§ Set task
All of the lines below are to be printed again exactly; images are excluded from the output.

------------------------------------------------------------

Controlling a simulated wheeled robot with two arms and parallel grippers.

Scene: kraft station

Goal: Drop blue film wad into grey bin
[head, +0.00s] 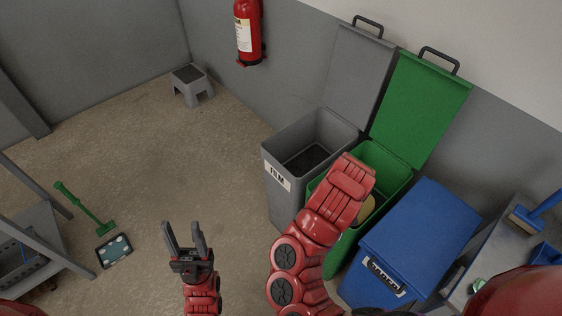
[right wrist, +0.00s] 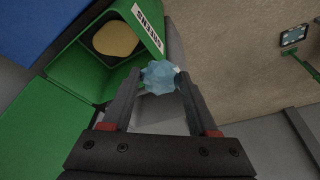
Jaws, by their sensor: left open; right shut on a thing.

------------------------------------------------------------

§ Exercise response
Controlling a simulated wheeled robot with two arms and parallel grippers.

Scene: kraft station

Goal: Drop blue film wad into grey bin
[head, +0.00s] 
[right wrist, +0.00s] 
Jaws, by their sensor: left open; right shut on a thing.

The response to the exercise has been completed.